One of the least altered of the analyzed subwatersheds is Deer Creek. The most highly altered aspect of the Deer Creek hydrology is the 30-day minimum, i.e., summer base flow. Post-project construction (after the installation of Scotts Flat Reservoir) summer base flows on Deer Creek are abnormally high. Unnaturally high summer flows in Deer Creek are likely a result of agricultural water demand in the lower watershed during the summer months. The ecological impacts of unnaturally high flows is that it may make summer rearing for sensitive species, such as young fish and frogs, more difficult. In addition, water release from both Lake Wildwood and Scotts Flat can result in massive scour can occur if the water is released too high, too fast.

Temporal and spatial resolution

The data used in this analysis only represent a small portion of the whole river. A measure of hydrologic alteration at a particular stream gauge site is limited in geographical extent and cannot be representative of the entire watershed. Dams tend to re-set the system by introducing a new flow release schedule and tributaries tend to mask the signal of the main stem hydrology by contributing either a more natural contribution or a more highly altered contribution depending on if the tributary has a dam on it or not. Therefore, the measurement of hydrologic alteration was considered to extend downstream of the gauge site to the first confluence with a major tributary and extend upstream to the location of the first upstream dam (Richter et al. 1998). The result is that there are large areas of stream reaches that are not covered by this analysis, especially in the upper watersheds.

How sure are we about our findings?

There is no perfect record for the natural flow regime. This analysis is limited by the available historical flow data which was divided up into two time periods; a pre-project period, which was prior to a dam being constructed, and a post-project period, which was after the construction of a dam. Invariably, other landscape changes are also taking place that also influence hydrology such as stream incision, road density and vegetation changes, but this analysis is not sensitive enough to capture these changes. In addition, each river has multiple dams on it making it difficult to select the appropriate pre- and post-project period, which in turn makes it more complex to measure the degree of hydrological alteration. In some cases, especially for the Upper Feather River the gauges were installed at the same time that the dam was constructed, therefore, there is no pre-project flow data, or natural flow record, to compare to current flows. Ideally, naturalized flows for each subwatershed would be generated using hydrologic models and would constitute the baseline that the current flow regime would be compared to. This is a critical data gap and source of uncertainty.
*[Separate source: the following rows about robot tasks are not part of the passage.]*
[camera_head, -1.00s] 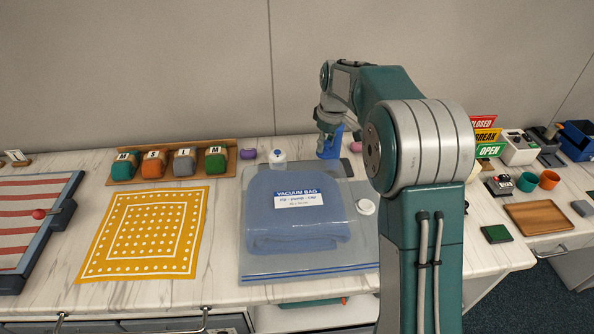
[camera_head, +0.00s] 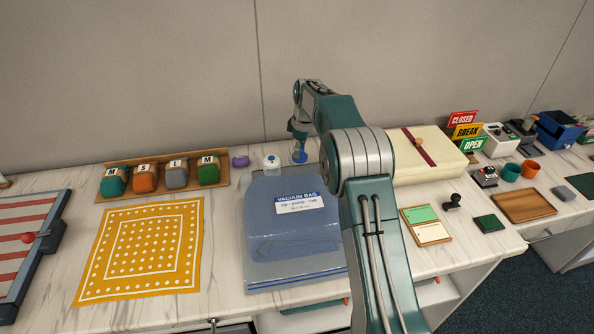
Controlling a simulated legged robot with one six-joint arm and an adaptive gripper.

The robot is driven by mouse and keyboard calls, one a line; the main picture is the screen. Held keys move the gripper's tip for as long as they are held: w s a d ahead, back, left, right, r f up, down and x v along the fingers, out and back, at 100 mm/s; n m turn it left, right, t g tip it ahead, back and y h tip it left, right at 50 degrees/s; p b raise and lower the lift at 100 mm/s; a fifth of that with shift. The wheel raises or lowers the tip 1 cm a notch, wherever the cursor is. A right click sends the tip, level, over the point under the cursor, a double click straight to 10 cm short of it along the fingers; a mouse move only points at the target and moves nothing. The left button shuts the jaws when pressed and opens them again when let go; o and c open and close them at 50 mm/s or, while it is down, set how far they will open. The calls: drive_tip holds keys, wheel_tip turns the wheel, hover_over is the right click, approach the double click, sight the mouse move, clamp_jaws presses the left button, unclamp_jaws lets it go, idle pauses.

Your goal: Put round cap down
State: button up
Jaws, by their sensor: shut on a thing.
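My gripper (camera_head: 299,155) is at the far end of my arm, low over the back of the counter, behind the vacuum bag (camera_head: 284,279). It is shut on a small thing that is mostly hidden, likely the round cap; blue shows at the gripper's end. I cannot tell whether it touches the counter. The clear bag holds a folded blue textile (camera_head: 280,238) and has a white label. A white round piece with a blue top (camera_head: 271,163) stands just left of my gripper. My arm covers the bag's right side.
A purple piece (camera_head: 240,161) lies further left, near a wooden tray (camera_head: 222,194) of lettered blocks. A yellow dotted cloth (camera_head: 145,248) lies left of the bag. Right of my arm are a cream box (camera_head: 418,150) with a red strap, a two-colour card board (camera_head: 426,225) and a black stamp (camera_head: 453,201).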

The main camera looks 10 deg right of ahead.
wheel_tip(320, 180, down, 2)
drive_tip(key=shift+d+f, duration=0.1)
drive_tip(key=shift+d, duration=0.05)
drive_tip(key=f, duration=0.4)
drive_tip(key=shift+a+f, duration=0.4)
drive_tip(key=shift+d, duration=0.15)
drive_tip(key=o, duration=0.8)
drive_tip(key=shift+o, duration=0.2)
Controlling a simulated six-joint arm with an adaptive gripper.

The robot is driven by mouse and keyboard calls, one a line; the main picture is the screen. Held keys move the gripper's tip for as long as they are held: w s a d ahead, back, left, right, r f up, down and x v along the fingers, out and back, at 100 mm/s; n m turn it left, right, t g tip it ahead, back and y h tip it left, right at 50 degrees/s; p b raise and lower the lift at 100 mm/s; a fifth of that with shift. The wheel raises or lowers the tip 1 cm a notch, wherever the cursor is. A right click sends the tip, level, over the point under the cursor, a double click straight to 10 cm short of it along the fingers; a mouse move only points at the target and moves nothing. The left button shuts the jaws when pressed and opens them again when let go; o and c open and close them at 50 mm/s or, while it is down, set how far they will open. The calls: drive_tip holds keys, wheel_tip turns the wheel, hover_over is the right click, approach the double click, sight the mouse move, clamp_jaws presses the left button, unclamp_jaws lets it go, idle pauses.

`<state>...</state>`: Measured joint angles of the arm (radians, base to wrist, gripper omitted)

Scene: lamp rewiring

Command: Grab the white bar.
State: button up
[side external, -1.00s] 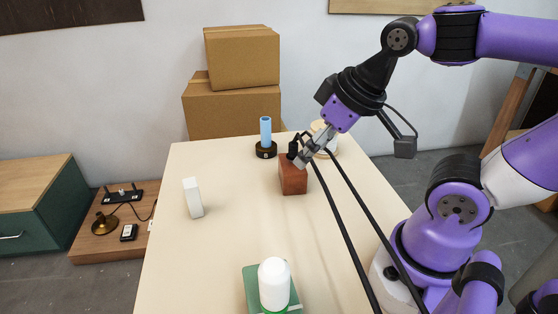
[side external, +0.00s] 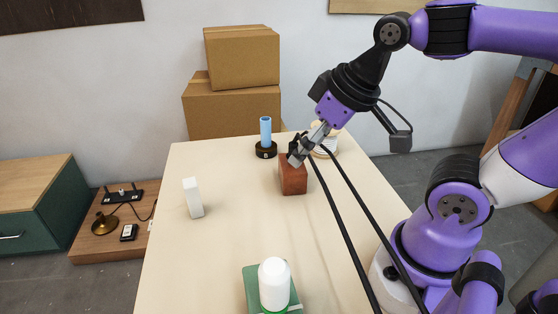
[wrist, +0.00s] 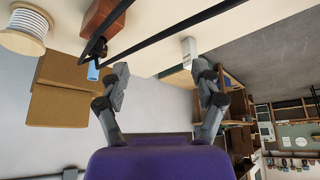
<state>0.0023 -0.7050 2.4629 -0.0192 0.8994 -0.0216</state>
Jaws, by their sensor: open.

Comparing two different time periods can be like comparing apples to oranges. When working with historical hydrological data that covers a long time frame, say twenty years before a dam was built to twenty years after a dam was built, it is important to remember that other climate-related changes have occurred which may influence the hydrograph. For example, if the twenty years of pre-project data occurred during a drought then the hydrograph does not capture the extent of variability in flow/hydrologic regimes that the watershed can experience. In an attempt to overcome this potential source of error, hydrological analyses take into account different water year types (critical, dry, below normal, above normal, wet) when comparing pre- and post-project hydrology. This analysis uses the complete flow record that was available and as a result does not explicitly look at different water year types.